The plaintiff arrested the Golden Petroleum on a warrant of arrest for a claim of USD 146,249.72, being the balance of the price of goods or materials supplied to the ship at the defendant's request. The ship was subsequently released from arrest on security. The goods supplied to the ship were bunker oil. However, the oil delivered to the ship was not for its own use or consumption, but was intended for sale to other ships.
The Assistant Registrar upheld the defendant's application to set aside the writ of summons on the basis that: first, the endorsement of the writ of summons was defective in that it did not include a statement that the goods supplied were 'for the ship’s operation'; and secondly, the plaintiff’s claim was not within the admiralty jurisdiction of the Court. The Assistant Registrar ordered that the warrant of arrest be set aside, and the security be returned to the defendants.

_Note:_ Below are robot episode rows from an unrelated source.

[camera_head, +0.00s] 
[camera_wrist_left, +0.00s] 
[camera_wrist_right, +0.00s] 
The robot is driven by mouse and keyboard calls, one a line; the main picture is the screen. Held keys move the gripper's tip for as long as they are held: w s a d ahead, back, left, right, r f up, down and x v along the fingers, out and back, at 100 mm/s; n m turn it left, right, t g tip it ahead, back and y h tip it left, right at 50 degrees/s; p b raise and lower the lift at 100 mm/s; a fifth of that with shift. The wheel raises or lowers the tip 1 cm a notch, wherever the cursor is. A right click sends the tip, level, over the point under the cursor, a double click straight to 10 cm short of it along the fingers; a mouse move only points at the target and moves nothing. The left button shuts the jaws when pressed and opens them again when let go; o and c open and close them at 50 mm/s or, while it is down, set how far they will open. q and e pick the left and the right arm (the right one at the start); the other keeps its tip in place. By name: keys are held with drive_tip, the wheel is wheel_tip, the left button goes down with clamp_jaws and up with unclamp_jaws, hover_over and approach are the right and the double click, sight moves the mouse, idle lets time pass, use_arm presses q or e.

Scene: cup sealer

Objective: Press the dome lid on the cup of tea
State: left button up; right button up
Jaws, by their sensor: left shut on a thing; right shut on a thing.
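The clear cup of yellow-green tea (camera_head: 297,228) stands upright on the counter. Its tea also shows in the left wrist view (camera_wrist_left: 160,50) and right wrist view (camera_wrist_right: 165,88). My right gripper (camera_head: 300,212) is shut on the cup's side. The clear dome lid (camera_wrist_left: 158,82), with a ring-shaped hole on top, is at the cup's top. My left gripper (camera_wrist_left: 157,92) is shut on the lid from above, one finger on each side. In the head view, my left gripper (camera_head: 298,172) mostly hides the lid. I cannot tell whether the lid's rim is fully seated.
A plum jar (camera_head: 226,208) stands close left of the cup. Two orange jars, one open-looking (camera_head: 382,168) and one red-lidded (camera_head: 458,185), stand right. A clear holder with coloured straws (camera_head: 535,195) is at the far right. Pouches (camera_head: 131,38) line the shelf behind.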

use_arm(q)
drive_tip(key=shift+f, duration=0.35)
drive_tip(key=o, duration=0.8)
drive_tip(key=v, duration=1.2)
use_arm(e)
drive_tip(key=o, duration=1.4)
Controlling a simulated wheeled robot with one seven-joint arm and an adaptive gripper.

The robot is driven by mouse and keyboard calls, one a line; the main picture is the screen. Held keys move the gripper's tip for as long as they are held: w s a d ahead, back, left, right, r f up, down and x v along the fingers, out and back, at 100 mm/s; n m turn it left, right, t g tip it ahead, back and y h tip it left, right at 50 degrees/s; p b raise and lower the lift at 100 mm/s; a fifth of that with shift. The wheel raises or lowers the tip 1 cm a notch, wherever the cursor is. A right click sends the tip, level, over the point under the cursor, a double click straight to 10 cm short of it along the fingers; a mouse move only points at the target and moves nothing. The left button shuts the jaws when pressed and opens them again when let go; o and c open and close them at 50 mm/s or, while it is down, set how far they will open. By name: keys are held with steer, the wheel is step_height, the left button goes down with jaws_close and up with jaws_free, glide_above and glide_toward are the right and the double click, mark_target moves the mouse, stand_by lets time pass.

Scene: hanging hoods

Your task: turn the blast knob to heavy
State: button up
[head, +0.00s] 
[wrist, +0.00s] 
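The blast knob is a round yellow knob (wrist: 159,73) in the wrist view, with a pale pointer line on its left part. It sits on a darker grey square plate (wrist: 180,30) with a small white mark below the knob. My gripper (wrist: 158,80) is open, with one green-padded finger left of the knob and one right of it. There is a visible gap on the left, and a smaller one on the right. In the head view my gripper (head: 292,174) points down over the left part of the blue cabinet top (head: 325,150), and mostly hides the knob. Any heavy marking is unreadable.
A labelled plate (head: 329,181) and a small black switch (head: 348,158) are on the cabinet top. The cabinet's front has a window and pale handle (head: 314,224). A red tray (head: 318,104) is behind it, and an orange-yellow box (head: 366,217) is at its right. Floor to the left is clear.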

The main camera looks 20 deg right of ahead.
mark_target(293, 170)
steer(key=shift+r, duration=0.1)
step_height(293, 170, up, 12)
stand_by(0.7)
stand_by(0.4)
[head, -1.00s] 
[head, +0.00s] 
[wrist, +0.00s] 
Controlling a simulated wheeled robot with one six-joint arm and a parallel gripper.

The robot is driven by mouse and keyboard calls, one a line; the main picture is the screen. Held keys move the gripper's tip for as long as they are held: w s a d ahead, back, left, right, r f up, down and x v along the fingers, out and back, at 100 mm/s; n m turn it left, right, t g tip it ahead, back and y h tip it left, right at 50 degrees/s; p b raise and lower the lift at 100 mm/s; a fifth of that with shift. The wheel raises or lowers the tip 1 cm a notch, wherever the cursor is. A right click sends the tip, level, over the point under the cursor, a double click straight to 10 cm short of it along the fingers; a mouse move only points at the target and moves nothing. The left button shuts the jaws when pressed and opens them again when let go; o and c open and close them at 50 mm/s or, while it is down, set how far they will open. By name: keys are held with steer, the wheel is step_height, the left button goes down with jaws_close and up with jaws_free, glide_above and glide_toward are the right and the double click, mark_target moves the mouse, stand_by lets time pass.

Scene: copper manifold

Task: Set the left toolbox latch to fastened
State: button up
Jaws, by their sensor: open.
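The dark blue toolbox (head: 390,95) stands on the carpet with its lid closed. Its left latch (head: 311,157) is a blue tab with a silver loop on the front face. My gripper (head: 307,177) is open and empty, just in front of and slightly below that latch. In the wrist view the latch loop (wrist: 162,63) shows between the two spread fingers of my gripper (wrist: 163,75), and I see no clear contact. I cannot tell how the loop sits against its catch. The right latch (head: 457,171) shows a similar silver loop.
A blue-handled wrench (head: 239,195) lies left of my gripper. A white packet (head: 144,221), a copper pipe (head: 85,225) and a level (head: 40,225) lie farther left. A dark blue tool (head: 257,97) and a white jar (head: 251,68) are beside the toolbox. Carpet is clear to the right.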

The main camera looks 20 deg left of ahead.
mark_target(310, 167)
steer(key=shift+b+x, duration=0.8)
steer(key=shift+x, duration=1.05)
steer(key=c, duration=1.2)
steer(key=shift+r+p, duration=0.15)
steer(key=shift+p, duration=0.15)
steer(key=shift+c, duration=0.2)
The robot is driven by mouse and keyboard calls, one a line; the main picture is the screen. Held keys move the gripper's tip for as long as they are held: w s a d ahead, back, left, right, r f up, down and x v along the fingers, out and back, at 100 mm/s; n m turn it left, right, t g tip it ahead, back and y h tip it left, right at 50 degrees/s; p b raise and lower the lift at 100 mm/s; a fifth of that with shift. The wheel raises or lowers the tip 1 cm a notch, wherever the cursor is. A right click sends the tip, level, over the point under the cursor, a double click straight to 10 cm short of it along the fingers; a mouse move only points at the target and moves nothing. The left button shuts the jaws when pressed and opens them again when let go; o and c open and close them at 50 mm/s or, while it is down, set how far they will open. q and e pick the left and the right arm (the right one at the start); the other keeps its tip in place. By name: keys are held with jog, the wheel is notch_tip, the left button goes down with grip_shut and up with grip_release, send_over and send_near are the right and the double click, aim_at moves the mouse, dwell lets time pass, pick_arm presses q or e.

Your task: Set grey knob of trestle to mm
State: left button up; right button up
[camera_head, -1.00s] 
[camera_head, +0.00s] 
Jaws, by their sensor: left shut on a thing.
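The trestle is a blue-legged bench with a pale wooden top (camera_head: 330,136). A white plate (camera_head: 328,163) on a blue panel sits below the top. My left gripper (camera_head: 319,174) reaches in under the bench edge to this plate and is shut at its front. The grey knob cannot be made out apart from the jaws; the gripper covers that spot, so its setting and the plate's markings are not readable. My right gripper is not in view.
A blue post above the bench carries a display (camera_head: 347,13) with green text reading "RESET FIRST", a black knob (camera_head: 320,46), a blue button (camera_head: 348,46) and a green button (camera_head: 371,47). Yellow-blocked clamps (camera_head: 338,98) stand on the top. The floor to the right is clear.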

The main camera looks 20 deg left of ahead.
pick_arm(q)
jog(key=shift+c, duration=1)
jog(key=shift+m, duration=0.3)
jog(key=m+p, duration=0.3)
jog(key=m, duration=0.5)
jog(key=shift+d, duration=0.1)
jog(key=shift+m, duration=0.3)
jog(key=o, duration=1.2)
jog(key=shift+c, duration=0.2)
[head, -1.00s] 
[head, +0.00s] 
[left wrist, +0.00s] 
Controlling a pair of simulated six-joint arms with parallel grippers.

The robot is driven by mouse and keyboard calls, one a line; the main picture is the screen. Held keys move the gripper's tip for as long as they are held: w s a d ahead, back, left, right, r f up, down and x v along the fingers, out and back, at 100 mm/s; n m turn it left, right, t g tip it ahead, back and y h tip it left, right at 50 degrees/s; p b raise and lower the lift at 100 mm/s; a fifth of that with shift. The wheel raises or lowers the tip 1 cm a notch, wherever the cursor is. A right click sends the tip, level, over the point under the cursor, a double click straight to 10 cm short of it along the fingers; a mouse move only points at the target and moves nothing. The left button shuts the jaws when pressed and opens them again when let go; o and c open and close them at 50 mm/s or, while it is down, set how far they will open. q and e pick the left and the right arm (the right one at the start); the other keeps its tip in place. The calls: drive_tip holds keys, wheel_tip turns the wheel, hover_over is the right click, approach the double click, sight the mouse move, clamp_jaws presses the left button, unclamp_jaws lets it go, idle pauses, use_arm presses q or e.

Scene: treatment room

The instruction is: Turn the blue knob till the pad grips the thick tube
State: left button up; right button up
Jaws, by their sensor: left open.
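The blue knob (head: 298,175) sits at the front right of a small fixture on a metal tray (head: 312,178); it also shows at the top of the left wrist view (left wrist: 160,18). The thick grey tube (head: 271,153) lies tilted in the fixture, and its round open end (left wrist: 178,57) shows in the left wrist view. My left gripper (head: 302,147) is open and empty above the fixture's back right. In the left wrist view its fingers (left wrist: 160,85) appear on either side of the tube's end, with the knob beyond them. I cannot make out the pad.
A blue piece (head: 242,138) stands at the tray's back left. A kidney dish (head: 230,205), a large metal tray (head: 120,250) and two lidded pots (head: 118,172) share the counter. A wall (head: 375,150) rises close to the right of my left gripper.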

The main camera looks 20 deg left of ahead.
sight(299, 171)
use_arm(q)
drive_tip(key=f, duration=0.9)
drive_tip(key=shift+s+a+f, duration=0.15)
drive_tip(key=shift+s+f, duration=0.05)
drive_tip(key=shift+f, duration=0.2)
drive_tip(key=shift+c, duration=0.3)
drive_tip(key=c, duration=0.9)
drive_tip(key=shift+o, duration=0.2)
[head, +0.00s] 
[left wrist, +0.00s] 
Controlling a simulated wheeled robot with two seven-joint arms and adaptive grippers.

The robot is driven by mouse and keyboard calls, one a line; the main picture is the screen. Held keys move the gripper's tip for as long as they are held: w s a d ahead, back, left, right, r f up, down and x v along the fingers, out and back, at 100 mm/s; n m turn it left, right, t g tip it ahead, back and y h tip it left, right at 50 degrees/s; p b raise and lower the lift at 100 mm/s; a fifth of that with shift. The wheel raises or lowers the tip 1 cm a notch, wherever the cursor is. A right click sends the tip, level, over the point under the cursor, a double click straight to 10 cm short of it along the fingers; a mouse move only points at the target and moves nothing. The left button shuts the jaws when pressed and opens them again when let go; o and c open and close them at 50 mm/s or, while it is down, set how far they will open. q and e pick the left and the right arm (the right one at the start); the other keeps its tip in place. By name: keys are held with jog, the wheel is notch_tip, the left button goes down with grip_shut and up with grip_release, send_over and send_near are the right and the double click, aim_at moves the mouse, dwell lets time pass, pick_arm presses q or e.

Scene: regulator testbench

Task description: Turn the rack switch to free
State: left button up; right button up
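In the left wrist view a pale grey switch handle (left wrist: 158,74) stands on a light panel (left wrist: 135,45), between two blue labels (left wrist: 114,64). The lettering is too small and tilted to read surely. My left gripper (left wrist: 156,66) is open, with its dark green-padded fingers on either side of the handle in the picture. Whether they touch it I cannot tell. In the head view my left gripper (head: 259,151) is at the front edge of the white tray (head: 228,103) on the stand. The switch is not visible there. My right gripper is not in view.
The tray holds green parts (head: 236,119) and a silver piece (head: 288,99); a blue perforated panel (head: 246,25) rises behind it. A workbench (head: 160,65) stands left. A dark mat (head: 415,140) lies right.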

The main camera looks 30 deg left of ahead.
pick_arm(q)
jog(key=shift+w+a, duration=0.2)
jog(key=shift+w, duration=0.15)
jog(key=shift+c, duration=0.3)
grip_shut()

The plaintiff appealed against the decision of the Assistant Registrar to the High Court. In the main, the appeal was concerned with the proper construction of s 3(1)(l) of the High Court (Admiralty Jurisdiction) Act (Cap 123) (equivalent to art 1.1.k of the Arrest Convention 1952). The relevant portion of the section reads:
The admiralty jurisdiction of the High Court shall be as follows, that is to say, jurisdiction to hear and determine any of the following questions or claims:… (l) any claim in respect of goods or materials supplied to a ship for her operation or maintenance; …
The plaintiff argued that its claim fell within the scope and ambit of s 3(1)(l) in accordance with the ordinary and natural meaning of the word 'operation'. 'Operation' meant anything done or procured to facilitate and ensure the profitable exploitation of the defendant's business, with the ship as the vehicle. To confine the meaning of 'operation' to the requirements of a voyage in a strict sense, ie bunker oil to enable the ship to get from point A to point B, or for the purpose of ship stability, was bizarre and eccentric.
The defendant argued that the word 'operation', appearing as it did with the word 'maintenance', must be construed in the same context. 'Operation of a ship' means the operation of a ship as an item of machinery. Section 3(1)(l) was not concerned with the business or profit-making aspects of a ship.
Held: Appeal dismissed.
The phrase 'operation of the ship', even if construed liberally, would necessarily entail an aspect of consumption or an element of internal activity, function, utility, or exploitation of the goods supplied, within or by the ship. The meaning of the word 'operation' is not restricted only to the ship's mechanical or motility aspects, which enable it to move from port to port. No distinction can be drawn between necessaries for the ship and necessaries for the voyage and all things reasonably requisite for the particular adventure on which the ship is bound are comprised in this category. Nevertheless, the historical background connotes that the goods supplied to the ship must be linked to the working or running of that ship. Bunker oil supplied to the ship for sale to other ships could not be conceived as goods supplied for its operation. The phrase 'operation of the ship' should not be equated with the business activities of the shipowner, and the section as enacted could not cover goods which are loaded onto the ship only to be unloaded or disposed of soon thereafter by sale.
All the cases referred to, including The River Rima [1998] 2 Lloyd's Law Rep 93 (CMI692), do embrace a segment of direct user for or consumption by or within the ship. Goods supplied to the ship for sale, as in this case, could not possibly be bracketed with the user referred to in the cases.
Here, all that was within the contemplation of the parties was that the bunker oil was to be sold to third-party ships, the particular ship in question to be decided by the defendant. This clearly made the contract in question one for the supply of bunker oil to the defendant shipowner, as opposed to a contract for the supply of bunker oil to a ship.
The statement of claim and letter of demand reflected a running account between the plaintiff and the shipowner. A ship could not be liable to arrest for a general balance of account merely by appropriating the receipt and payments in such a manner as to show a balance due for necessaries. The fact that there was a running account between the parties was not made known to the Court when the warrant of arrest was originally issued. A failure to make full and frank disclosure to the Court would entitle the defendant to discharge the warrant without consideration of the merits.